Please find all lines in the data that hold the string "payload" and copy them.

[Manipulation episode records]
:::

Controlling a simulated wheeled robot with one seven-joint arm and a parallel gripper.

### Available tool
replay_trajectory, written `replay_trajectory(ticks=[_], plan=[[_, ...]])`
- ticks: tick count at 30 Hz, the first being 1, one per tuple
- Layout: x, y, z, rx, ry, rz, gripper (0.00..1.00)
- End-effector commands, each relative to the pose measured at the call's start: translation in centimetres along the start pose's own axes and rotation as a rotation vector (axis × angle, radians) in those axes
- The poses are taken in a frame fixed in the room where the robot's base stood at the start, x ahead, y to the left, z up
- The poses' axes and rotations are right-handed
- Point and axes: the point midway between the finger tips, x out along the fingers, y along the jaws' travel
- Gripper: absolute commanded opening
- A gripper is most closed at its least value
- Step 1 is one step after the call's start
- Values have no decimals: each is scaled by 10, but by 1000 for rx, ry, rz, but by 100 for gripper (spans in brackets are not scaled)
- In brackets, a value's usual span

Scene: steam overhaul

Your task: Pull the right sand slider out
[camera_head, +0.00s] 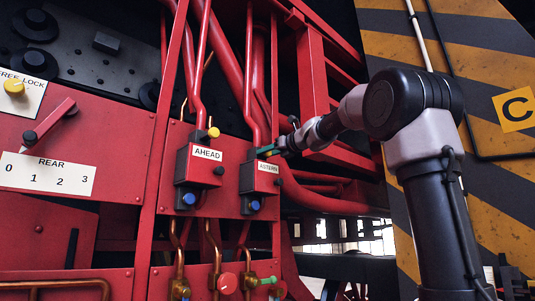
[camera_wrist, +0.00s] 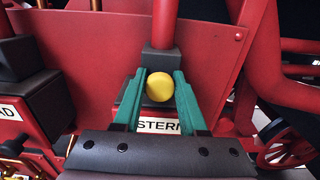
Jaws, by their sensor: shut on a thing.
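The right sand slider ends in a yellow knob (camera_wrist: 160,87), which sits between the two green fingers of my gripper (camera_wrist: 161,78) in the wrist view. The fingers are shut on it from both sides. The knob is on the dark top of the right box, whose white label (camera_wrist: 158,127) is partly hidden by my gripper and reads "...STERN". In the head view my gripper (camera_head: 267,151) is at the upper front of this box (camera_head: 266,181) and hides the knob. The left box (camera_head: 203,168), labelled AHEAD, has its own yellow knob (camera_head: 213,132).
Blue knobs (camera_head: 188,198) (camera_head: 255,205) sit below both boxes. Red pipes (camera_head: 250,90) rise behind them. Copper pipes and valves with a red handwheel (camera_head: 227,283) are below. A striped pillar (camera_head: 485,200) stands at the right, behind my arm.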

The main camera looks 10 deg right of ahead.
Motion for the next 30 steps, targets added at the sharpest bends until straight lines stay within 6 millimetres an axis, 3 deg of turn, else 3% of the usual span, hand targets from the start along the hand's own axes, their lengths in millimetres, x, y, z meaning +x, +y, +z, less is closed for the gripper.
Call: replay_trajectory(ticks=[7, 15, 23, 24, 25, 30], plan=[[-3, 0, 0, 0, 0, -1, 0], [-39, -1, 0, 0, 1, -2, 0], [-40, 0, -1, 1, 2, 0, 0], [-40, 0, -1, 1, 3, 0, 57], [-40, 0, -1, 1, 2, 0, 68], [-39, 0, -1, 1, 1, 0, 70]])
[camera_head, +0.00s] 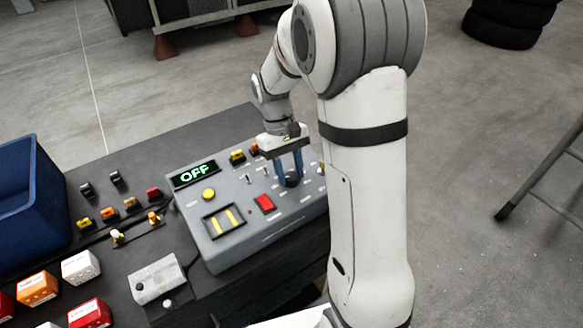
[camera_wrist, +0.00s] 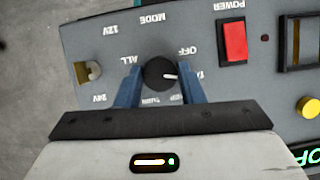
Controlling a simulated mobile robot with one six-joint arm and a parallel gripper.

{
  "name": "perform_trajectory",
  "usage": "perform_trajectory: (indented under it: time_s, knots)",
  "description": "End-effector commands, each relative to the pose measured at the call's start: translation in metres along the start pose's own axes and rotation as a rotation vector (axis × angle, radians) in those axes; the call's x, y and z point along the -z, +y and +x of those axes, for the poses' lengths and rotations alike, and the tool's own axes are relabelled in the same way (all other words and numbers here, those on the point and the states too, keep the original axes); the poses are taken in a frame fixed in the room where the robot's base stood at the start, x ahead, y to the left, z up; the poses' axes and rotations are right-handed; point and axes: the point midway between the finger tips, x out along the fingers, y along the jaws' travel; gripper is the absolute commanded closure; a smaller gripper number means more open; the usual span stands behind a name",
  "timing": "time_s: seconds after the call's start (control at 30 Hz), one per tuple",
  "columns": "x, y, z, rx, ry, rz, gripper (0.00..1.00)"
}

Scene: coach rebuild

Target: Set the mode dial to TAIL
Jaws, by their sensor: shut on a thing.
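The black round mode dial (camera_wrist: 157,74) sits on the grey control box (camera_head: 245,205), below the word MODE in the upside-down wrist view. OFF and ALL are readable around the dial, and another label shows between my fingers. My gripper (camera_wrist: 160,78) is shut on the dial, one blue finger on each side. In the head view my gripper (camera_head: 289,170) reaches down to the dial (camera_head: 292,178). The box's display (camera_head: 194,174) reads OFF in green.
A red POWER switch (camera_wrist: 233,41) and a toggle switch (camera_wrist: 89,71) flank the dial. A yellow button (camera_head: 208,194) is on the box. A blue bin (camera_head: 35,205), loose small switches and coloured blocks (camera_head: 81,266) lie left on the dark bench.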

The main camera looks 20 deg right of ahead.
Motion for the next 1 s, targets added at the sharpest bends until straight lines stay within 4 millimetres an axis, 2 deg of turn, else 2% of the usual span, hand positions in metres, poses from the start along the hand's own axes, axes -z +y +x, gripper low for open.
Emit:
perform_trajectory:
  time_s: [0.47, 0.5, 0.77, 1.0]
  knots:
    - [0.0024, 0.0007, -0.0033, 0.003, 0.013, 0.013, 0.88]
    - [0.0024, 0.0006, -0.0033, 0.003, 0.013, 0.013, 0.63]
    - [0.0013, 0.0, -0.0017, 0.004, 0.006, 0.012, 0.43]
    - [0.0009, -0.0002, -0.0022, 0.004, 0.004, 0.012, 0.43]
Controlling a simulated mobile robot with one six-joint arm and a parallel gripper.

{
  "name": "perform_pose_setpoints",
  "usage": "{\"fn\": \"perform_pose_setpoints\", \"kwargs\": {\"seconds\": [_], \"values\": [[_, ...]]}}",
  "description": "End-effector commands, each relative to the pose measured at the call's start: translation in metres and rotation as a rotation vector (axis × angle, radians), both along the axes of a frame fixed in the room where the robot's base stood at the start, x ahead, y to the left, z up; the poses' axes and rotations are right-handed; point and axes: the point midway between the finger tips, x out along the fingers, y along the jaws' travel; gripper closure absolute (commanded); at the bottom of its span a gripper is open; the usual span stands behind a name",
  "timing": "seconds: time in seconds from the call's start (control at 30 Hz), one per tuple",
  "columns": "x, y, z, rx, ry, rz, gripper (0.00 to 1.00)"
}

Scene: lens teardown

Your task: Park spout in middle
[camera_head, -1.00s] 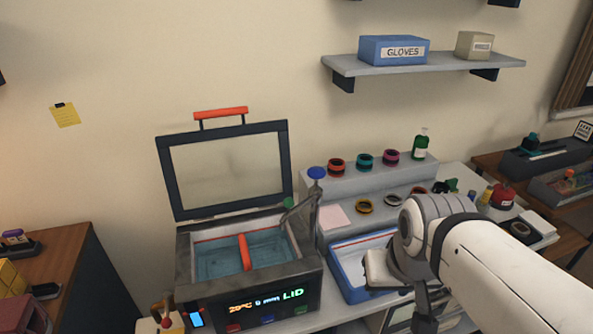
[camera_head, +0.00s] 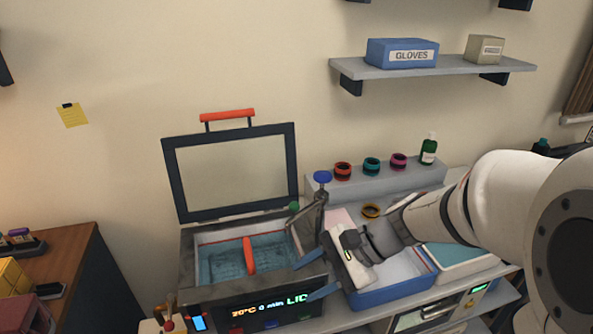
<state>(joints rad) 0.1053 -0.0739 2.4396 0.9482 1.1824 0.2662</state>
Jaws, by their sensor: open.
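The grey metal spout (camera_head: 308,216) stands at the back right corner of an open water bath (camera_head: 213,262). A blue knob (camera_head: 322,177) tops its post and a green tip or knob (camera_head: 293,207) shows at its left. The spout's outlet lies near the bath's right side, not over its middle; its exact direction is hard to tell. A red divider (camera_head: 249,256) stands in the water near the middle. My gripper (camera_head: 304,282) is open and empty, its two blue-grey fingers pointing left at the bath's right front edge, below and in front of the spout. Whether they touch the bath is unclear.
The bath's framed lid (camera_head: 230,172) stands open behind it. A blue tray (camera_head: 390,292) lies under my arm at the right. A stepped grey stand (camera_head: 390,182) with coloured rings and a green bottle (camera_head: 429,150) is behind. Space above the water is free.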

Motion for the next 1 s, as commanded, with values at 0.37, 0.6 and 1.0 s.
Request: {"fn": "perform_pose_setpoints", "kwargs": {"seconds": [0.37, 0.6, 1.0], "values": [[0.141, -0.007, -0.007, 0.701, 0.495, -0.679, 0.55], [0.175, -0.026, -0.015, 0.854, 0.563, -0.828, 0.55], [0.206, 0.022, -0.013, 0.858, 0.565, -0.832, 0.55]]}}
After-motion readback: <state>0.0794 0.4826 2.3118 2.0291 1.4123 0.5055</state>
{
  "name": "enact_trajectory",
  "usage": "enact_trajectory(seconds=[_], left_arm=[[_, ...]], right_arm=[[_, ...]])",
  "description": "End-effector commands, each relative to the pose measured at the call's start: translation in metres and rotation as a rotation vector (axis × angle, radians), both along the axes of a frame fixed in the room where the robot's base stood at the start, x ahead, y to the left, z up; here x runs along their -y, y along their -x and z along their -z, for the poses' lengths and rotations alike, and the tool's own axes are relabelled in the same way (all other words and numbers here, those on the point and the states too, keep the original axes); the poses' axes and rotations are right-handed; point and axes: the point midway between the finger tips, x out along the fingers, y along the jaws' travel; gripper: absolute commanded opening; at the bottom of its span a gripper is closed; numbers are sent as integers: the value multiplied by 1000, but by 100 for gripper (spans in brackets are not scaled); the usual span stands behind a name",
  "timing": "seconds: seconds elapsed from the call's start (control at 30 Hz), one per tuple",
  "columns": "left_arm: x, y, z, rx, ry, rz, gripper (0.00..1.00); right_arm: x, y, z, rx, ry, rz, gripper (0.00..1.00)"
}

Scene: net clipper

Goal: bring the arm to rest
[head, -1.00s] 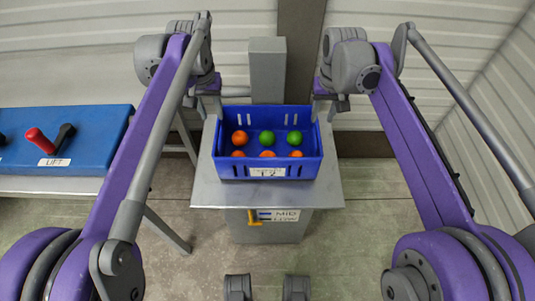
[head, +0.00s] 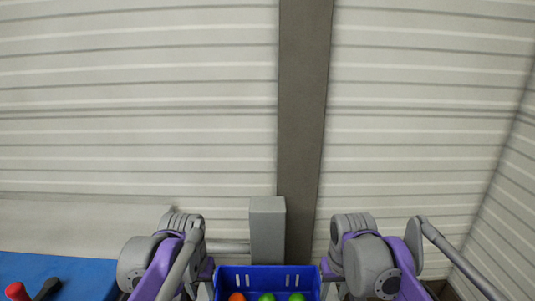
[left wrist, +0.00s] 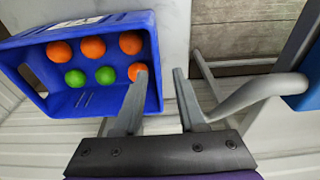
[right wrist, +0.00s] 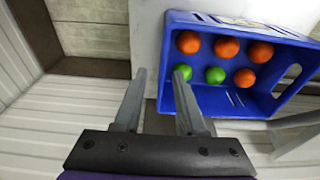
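A blue crate (head: 255,276) shows at the bottom edge of the head view, its front cut off. In the left wrist view its wall (left wrist: 80,112) and several orange and green balls inside are visible; the right wrist view shows the crate (right wrist: 205,101) too. My left gripper (left wrist: 160,72) is open at one end of the crate, with one finger over the inside and the other outside the wall. My right gripper (right wrist: 160,73) is open at the opposite end, placed likewise. Whether the fingers touch the crate cannot be told.
A grey post (head: 267,228) stands behind the crate before a ribbed wall. At the lower left is a blue panel (head: 80,272) with a red-knobbed lever (head: 17,291) and a dark lever. A grey tabletop (right wrist: 146,35) lies beside the crate.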

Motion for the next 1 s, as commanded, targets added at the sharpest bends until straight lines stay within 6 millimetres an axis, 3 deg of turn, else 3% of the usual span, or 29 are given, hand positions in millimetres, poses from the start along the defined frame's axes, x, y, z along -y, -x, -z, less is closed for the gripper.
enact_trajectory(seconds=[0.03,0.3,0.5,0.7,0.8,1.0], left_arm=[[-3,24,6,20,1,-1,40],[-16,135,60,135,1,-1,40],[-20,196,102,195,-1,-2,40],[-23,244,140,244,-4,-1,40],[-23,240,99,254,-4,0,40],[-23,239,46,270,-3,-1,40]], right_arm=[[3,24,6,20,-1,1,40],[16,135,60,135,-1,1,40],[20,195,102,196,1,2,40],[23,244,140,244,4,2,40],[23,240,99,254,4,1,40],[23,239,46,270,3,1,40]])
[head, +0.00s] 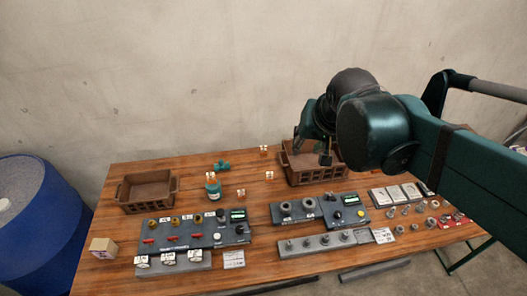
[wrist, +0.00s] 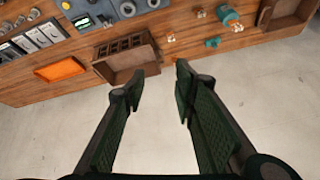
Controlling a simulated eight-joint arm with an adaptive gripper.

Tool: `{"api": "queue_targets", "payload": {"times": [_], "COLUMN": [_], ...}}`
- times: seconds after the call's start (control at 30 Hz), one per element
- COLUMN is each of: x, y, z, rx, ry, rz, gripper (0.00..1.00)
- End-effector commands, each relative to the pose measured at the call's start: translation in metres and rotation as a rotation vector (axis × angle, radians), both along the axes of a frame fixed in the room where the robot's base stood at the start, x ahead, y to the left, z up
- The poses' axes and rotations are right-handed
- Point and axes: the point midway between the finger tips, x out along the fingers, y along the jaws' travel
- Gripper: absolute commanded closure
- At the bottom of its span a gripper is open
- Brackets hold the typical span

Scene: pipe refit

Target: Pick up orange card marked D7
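In the wrist view an orange flat rectangle (wrist: 60,68) lies near the table edge, left of a brown crate. It may be the orange card or a tray; no D7 marking can be read on it. I cannot make it out in the head view, where my arm covers that side of the table. My gripper (wrist: 160,84) is open, with nothing between its fingers. In the head view my gripper (head: 322,152) hangs in front of or over the right brown crate (head: 300,180); its height is hard to tell.
The crate's compartments (wrist: 122,46) show in the wrist view. Another brown crate (head: 147,204) stands at the left, with a teal jar (head: 213,190) between. Dark panels with valves and knobs (head: 190,230) line the front. Loose fittings (head: 405,211) lie at the right. A blue barrel (head: 38,225) stands left.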

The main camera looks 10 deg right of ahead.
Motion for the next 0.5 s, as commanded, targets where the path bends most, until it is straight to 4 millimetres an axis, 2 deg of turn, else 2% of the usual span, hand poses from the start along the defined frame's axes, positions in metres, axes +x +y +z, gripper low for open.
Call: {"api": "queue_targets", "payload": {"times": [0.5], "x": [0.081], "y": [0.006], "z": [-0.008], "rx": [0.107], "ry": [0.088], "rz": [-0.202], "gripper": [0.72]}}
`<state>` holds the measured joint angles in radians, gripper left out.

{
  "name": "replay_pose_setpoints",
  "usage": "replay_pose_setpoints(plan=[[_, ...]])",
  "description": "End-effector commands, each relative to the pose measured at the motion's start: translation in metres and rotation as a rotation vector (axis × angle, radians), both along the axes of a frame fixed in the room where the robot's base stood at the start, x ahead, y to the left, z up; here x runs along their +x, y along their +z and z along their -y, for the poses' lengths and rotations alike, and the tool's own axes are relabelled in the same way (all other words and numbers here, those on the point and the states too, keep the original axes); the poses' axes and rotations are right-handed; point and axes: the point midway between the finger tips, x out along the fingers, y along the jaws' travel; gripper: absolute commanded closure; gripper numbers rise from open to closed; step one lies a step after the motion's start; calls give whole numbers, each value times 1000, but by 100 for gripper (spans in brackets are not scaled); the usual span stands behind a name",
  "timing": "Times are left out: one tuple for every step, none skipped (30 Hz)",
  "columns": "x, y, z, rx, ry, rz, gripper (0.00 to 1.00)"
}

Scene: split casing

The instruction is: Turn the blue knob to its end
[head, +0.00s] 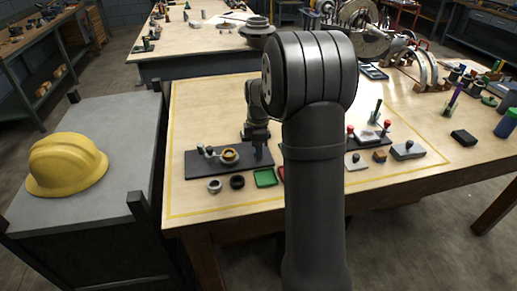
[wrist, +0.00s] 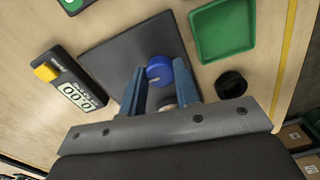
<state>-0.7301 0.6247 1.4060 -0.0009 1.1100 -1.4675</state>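The blue knob (wrist: 159,71) shows in the wrist view, round, with a small pale mark on its face. It is over the dark base plate (wrist: 112,52). The two bluish fingers of my gripper (wrist: 160,68) stand apart, one on each side of the knob. The knob fills most of the space between the tips, and I cannot tell whether both fingers touch it. In the head view my gripper (head: 257,150) points down at the right end of the plate (head: 205,170); the knob is hidden there.
A display box (wrist: 76,90) with a yellow button reads about 0.00. A green tray (wrist: 224,30) and a black ring (wrist: 231,84) lie near the plate. In the head view, a yellow helmet (head: 66,163) sits on a grey side table. My arm hides the middle of the bench.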

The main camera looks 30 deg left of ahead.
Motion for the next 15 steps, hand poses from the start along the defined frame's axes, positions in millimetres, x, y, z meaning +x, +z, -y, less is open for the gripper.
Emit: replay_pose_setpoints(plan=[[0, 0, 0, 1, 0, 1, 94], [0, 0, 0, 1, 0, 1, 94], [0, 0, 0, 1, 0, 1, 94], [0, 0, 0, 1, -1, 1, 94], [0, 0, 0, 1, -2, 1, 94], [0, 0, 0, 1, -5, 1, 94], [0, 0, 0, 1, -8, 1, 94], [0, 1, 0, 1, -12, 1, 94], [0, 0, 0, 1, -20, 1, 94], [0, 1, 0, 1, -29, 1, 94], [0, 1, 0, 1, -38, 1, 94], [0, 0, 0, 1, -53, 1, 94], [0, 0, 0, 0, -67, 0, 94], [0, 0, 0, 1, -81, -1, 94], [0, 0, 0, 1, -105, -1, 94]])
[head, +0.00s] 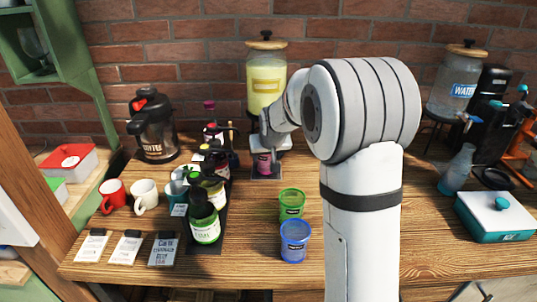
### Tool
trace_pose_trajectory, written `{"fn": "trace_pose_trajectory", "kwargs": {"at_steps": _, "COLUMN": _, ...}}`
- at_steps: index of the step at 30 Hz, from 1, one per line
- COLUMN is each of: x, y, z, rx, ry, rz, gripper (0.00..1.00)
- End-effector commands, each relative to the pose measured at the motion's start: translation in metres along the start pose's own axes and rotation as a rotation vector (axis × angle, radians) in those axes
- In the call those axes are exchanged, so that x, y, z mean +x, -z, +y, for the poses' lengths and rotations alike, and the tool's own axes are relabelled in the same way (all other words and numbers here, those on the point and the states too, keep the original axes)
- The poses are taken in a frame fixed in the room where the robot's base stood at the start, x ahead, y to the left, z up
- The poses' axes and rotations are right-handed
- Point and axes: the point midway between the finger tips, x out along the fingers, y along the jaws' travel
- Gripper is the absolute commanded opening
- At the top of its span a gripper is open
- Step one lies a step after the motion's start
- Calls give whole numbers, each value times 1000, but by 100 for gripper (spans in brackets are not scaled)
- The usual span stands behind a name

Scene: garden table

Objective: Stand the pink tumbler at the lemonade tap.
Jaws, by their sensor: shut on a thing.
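The lemonade dispenser (267,82), a clear jar of yellow liquid with a wooden lid, stands at the back by the brick wall. The pink tumbler (264,163) is below and in front of it, over a dark square mat (266,178). My gripper (263,150) reaches down from my arm and is shut on the tumbler. The tumbler looks upright. I cannot tell whether its base touches the mat. The tap is hidden behind my gripper and wrist.
A green tumbler (291,204) and a blue tumbler (295,241) stand in front. Syrup bottles (204,222) stand close on the left, with mugs (144,196) and a coffee urn (154,127) beyond. A water dispenser (456,85) and a teal box (496,216) are on the right.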

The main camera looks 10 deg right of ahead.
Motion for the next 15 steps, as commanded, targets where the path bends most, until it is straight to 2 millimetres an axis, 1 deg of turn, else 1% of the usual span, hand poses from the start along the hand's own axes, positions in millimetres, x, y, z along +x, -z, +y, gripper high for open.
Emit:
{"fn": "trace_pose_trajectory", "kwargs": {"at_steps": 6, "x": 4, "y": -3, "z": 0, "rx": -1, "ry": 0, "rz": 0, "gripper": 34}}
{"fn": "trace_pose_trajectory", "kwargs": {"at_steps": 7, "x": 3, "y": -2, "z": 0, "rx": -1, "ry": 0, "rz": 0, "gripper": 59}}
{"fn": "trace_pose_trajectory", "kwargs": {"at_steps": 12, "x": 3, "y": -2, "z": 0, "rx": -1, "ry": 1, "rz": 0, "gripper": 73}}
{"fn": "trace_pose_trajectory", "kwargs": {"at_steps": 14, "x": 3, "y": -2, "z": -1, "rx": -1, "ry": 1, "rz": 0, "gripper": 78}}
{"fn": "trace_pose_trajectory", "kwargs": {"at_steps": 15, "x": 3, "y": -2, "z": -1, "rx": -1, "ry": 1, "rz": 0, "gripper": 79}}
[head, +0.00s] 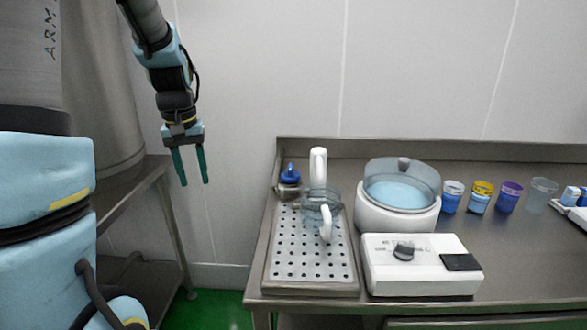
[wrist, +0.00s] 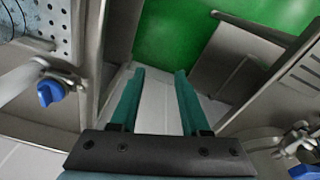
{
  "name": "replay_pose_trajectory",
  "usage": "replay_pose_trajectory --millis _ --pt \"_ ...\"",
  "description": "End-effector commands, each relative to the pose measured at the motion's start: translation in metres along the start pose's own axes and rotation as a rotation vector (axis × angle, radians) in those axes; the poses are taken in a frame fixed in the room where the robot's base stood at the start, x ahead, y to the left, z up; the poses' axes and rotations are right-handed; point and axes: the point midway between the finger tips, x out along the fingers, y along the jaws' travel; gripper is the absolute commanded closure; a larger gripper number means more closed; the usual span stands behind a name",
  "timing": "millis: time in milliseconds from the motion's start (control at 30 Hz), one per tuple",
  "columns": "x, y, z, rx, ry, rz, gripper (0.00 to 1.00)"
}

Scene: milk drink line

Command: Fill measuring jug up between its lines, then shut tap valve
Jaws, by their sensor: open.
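The clear measuring jug (head: 310,208) stands on a perforated drip tray (head: 285,262), with its white handle toward the front. Its lines and any liquid level are too small to tell. The metal tap with a blue valve knob (head: 290,177) is behind it, to the left. A blue-handled tap valve also shows at the left of the wrist view (wrist: 50,92). Whether milk flows is not clear. My gripper (head: 195,183) is open and empty, hanging left of the counter, well apart from jug and tap. Its two green fingers show in the wrist view (wrist: 159,73).
A white upright post (head: 318,160) stands behind the jug. A white pot with a clear lid (head: 403,185) and a white control box (head: 420,275) stand to the right. Several cups stand farther right. Another blue knob (wrist: 303,172) shows low in the wrist view. A gap separates two counters.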

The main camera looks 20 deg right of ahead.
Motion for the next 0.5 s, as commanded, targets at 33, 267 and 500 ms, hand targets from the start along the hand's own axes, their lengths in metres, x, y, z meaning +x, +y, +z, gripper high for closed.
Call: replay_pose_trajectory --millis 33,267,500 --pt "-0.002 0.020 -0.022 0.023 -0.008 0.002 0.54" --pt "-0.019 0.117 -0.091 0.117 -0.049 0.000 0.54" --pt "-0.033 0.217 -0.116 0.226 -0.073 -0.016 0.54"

:::

> [EXPECTED ANSWER]:
Tool: `{"api": "queue_targets", "payload": {"times": [_], "COLUMN": [_], ...}}`
Call: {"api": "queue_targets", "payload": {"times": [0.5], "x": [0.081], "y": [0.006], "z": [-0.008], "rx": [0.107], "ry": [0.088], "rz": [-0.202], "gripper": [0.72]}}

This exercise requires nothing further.